Property, Plant and Equipment

Property, Plant, and Equipment

Property, plant, and equipment is stated at acquisition cost less accumulated depreciation. Maintenance and repairs are expensed as incurred. Upon sale or disposition of assets, any gain or loss is included in the consolidated statements of operations.

The cost of property, plant, and equipment is depreciated using the straight-line method over the following estimated useful lives of the respective assets, except for leasehold improvements, which are depreciated over the lesser of the estimated useful lives of the respective assets or the related lease terms.

 

Building

30 years

Leasehold improvements

3 to 5 years

Equipment and computers

3 to 5 years

Furniture and fixtures

5 years

 

Depreciation expense for the years ended December 31, 2020, 2019, and 2018 totaled $0.5 million, $1.0 million and $0.9 million, respectively.

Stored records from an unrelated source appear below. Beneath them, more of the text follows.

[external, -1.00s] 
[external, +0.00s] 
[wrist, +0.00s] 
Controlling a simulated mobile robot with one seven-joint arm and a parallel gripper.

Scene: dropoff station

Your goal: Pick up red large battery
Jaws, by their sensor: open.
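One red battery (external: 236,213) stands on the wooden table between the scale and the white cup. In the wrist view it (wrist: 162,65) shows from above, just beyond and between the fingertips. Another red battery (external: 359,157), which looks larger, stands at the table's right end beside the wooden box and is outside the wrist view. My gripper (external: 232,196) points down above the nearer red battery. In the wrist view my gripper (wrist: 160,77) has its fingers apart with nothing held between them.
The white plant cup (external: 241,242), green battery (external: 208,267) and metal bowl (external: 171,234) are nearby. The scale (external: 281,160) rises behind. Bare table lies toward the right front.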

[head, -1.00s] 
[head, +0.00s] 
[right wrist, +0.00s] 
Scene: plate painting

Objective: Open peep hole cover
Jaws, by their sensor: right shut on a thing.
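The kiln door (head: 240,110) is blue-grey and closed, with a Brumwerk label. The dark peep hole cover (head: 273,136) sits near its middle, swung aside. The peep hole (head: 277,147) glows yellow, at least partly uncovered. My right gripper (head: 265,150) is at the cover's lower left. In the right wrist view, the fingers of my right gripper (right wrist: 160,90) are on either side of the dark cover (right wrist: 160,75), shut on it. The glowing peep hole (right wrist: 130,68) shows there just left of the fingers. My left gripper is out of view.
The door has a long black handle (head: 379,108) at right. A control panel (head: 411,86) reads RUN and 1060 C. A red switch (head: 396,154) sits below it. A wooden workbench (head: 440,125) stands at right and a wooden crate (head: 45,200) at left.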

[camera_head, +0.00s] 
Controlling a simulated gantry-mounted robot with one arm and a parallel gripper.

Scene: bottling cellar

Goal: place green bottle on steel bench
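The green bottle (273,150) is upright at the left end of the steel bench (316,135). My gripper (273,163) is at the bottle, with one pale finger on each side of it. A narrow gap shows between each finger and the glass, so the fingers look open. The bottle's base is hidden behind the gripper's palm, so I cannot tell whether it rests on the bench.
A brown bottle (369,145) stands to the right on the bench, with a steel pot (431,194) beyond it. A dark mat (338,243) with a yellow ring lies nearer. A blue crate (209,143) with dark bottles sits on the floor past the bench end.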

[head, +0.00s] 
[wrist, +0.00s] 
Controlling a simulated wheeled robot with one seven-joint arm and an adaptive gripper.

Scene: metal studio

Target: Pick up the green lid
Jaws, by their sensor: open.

The Company recognized losses on disposal of internally developed software of $0 million, $0 million and $1.2 million during the years ended December 31, 2020, 2019 and, 2018, respectively.

Goodwill and Other Intangible Assets

Goodwill and Other Intangible Assets

Goodwill is not subject to amortization but is evaluated for impairment annually or whenever events or changes in circumstances indicate that the asset might be impaired. The Company operates in one reporting segment and reporting unit; therefore, goodwill is tested for impairment at the consolidated level against the fair value of the Company. The fair value of a reporting unit refers to the amount at which the unit as a whole could be bought or sold in a current transaction between willing parties. Quoted market prices in active markets are the best evidence of fair value and are used as the basis for measurement, if available. Management assesses potential impairment on an annual basis and compares the Company’s market capitalization to its carrying amount, including goodwill. A significant decrease in the Company’s stock price could indicate a material impairment of goodwill which, after further analysis, could result in a material charge to operations. Inherent in the Company’s fair value determinations are certain judgments and estimates, including projections of future cash flows, the discount rate reflecting the inherent risk in future cash flows, the interpretation of current economic indicators and market valuations, and strategic plans with regard to operations. A change in these underlying assumptions could cause a change in the results of the tests, which could cause the fair value of the reporting unit to be less than its respective carrying amount.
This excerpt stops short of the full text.